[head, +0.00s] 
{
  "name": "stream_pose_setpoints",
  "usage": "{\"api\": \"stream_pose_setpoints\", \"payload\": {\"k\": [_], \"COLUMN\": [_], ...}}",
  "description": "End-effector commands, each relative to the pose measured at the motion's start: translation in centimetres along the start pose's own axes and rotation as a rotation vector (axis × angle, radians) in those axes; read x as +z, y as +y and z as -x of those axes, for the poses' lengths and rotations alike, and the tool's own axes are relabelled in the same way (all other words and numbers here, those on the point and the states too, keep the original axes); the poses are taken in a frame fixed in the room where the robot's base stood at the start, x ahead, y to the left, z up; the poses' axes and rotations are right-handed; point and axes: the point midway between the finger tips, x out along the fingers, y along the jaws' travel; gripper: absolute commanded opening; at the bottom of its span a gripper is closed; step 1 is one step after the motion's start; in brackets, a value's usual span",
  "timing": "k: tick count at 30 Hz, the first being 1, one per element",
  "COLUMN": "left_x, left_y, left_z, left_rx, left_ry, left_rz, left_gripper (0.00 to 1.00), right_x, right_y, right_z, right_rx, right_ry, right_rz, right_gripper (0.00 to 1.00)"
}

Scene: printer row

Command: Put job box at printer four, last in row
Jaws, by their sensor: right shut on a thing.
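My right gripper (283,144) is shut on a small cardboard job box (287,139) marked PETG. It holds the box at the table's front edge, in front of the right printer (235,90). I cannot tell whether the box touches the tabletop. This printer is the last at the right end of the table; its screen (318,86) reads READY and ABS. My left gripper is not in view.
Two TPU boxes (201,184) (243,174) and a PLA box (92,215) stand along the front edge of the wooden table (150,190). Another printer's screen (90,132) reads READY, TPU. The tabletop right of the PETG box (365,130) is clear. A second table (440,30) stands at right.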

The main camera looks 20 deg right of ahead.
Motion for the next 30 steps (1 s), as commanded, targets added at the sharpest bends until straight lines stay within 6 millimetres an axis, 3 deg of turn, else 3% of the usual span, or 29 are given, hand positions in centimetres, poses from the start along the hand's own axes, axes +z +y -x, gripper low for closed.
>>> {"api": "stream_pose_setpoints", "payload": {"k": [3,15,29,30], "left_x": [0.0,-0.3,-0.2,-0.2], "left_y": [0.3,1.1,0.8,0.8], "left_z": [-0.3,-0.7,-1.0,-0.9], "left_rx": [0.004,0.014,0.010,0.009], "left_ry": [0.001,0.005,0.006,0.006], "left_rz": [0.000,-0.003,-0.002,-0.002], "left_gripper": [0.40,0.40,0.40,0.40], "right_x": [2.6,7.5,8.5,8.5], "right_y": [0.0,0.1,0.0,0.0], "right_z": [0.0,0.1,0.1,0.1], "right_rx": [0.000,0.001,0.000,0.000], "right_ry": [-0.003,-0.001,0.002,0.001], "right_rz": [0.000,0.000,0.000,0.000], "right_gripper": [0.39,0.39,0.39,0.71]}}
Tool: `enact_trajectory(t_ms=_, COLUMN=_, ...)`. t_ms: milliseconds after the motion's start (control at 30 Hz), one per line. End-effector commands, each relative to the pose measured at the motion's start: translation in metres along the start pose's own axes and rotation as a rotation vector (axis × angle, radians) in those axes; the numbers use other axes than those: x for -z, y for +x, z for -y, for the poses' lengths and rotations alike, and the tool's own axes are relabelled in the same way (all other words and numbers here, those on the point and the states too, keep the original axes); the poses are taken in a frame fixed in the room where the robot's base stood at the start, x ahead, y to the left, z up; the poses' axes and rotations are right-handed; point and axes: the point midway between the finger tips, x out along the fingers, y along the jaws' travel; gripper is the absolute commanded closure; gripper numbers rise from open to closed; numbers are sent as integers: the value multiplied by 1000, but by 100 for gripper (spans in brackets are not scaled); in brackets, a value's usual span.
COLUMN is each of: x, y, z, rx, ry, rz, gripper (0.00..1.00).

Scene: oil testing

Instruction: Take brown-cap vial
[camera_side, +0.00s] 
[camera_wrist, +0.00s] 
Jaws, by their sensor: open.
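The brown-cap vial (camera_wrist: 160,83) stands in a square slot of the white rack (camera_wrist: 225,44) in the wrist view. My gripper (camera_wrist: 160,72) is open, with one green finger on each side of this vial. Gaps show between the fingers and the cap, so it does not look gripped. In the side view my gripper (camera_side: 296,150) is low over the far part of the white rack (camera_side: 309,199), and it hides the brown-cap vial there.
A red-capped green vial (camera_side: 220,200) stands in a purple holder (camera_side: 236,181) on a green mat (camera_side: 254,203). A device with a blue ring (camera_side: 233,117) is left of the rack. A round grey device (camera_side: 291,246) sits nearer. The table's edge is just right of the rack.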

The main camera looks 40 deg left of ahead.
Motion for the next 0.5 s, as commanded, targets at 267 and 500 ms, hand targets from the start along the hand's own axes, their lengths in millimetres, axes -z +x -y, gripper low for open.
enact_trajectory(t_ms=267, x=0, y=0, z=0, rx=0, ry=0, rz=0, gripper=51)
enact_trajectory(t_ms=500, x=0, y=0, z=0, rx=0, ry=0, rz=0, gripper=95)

- - - - - - -

- _Aim of the exercise_:
Across the data, tally the lines containing "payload" and give back the number alone.

- _Task result_:
2